The key theorem for this exercise in the context of Hartshorne chapter I is theorem I.5.7A:
Theorem (Elimination Theory). Let $f_1,\cdots,f_r$ be homogeneous polynomials in $x_0,\cdots,x_n$, having indeterminate coefficients $a_{ij}$. Then there is a set $g_1,\cdots,g_t$ of polynomials in the $a_{ij}$, with integer coefficients, which are homogeneous in the coefficients of each $f_i$ separately, with the following property: for any field $k$, and for any set of special values of the $a_{ij}\in k$, a necessary and sufficient condition for the $f_i$ to have a common zero different from $(0,0,\cdots,0)$ is that the $a_{ij}$ are a common zero of the polynomials $g_j$.
This lets us prove that any map out of a projective variety is closed. $\renewcommand{\PP}{\mathbb{P}}$
To do this, we need to show that $\PP^n\times Y\to Y$ is a closed map for any variety $Y$.
By covering $Y$ with affines, we may reduce to the case that $Y$ is affine.
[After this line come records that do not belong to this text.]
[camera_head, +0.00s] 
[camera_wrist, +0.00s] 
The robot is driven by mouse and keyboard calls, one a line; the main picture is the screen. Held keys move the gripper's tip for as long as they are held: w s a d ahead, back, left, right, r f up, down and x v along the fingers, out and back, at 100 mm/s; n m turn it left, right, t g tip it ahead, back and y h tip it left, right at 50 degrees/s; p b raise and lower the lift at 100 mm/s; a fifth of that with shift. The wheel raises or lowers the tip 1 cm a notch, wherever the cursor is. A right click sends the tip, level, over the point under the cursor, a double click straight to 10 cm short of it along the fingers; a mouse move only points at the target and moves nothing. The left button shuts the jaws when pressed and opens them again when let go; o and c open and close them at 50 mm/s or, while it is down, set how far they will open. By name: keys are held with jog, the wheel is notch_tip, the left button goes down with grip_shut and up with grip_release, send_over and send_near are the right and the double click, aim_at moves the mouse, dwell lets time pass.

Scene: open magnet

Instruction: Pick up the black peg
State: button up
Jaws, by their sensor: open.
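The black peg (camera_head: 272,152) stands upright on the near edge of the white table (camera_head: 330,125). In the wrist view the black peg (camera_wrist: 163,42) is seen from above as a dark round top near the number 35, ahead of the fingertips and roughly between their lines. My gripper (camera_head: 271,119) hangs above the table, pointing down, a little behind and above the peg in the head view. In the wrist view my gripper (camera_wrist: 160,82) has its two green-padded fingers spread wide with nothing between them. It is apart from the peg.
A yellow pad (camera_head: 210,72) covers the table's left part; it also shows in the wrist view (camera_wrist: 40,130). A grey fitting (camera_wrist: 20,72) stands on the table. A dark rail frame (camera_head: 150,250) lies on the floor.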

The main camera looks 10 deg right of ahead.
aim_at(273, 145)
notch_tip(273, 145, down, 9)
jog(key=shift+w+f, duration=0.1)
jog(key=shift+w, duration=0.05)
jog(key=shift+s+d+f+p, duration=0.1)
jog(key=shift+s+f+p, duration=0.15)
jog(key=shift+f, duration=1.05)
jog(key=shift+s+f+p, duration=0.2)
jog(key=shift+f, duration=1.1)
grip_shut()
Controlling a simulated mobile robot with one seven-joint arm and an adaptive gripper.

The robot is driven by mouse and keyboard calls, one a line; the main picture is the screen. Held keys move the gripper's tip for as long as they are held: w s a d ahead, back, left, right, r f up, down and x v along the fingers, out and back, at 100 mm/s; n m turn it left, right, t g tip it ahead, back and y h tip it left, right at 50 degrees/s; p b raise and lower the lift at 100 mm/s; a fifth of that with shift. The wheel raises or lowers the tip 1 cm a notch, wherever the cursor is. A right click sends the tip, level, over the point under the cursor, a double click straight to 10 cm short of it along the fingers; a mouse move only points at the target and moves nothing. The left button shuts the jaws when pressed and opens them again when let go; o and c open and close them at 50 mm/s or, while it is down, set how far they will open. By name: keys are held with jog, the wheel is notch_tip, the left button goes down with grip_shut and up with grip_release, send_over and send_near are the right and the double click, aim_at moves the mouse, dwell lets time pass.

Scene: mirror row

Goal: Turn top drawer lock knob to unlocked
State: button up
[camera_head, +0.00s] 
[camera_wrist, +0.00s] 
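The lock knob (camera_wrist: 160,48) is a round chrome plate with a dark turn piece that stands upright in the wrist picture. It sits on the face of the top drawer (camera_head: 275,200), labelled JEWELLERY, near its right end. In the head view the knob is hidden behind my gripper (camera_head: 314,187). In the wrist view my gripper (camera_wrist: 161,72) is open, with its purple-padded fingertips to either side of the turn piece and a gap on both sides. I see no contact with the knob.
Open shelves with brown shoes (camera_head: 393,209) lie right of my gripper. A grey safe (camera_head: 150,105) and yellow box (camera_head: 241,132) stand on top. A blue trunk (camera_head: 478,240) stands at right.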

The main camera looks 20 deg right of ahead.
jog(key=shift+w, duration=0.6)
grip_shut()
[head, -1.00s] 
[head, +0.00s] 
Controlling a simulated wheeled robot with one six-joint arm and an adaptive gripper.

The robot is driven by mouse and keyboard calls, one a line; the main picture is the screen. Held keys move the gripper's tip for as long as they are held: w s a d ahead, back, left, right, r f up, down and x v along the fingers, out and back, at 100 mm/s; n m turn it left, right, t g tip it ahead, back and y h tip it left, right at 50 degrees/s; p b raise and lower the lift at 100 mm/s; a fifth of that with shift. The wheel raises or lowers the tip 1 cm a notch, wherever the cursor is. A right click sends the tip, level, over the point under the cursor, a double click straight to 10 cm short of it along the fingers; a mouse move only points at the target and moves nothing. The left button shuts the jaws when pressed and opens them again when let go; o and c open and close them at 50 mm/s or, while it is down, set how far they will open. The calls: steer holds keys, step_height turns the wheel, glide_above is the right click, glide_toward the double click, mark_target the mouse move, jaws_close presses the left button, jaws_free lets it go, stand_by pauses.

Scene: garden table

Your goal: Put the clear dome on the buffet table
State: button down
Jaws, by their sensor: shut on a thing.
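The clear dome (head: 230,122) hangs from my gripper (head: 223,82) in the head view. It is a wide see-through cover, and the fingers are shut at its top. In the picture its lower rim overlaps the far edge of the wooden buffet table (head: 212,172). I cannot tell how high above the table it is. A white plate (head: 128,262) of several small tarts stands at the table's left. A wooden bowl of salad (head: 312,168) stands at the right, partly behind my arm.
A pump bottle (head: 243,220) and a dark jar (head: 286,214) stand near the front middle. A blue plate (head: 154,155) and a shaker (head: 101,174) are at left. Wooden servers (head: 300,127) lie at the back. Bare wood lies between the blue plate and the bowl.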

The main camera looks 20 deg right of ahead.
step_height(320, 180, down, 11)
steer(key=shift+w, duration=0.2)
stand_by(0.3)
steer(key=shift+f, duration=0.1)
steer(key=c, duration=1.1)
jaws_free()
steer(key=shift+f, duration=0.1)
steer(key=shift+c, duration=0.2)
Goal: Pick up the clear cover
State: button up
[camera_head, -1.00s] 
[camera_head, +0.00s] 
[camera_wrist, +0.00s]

Now suppose $Z\subset \PP^n\times Y$ is closed: this means that it's cut out by a list of equations $f_1,\cdots,f_r$ which are homogeneous polynomials in the homogeneous coordinates on $\PP^n$ with coefficients taken from $A(Y)$.
By theorem I.5.7A, we may find polynomials $g_1,\cdots,g_s$ in the coefficients of these $f_i$ which vanish iff all the $f_i$ simultaneously vanish.
But this exactly means that the image of $Z\subset \PP^n\times Y$ under the projection $\PP^n\times Y\to Y$ is closed, or that the projection $\PP^n\times Y\to Y$ is closed.
Now consider a morphism $f:Z\to Y$ where $Z$ is projective and $i:Z\to \PP^n$ is the inclusion of $Z$ in to some projective space (guaranteed by the definition of projective).
We can factor $f$ as $Z\to \PP^n\times Y\to Y$ where the first map is $z\mapsto (i(z),f(z))$.
To show the image of this map is closed, cover $\PP^n\times Y$ by affine open subsets of the form $U_i\times Y$ for $U_i$ the standard affine opens.
Then on each of these opens, the set of points $(i(z),f(z))$ is closed because it's cut out by the equations for $Z\cap U_i$ and then also the equalities $y_i=f_i(z)$ where $y_i$ are the coordinate functions on $Y$ and $f_i$ are the components of the map $f$.
So the image of $Z$ in $\PP^n\times Y$ is closed and therefore the image of $Z$ in $Y$ is closed since the projection $\PP^n\times Y\to Y$ is closed.
To apply this to our problem, write $i:X\to Y$ for the inclusion.
Then by the above, $i(X)$ is closed in $Y$.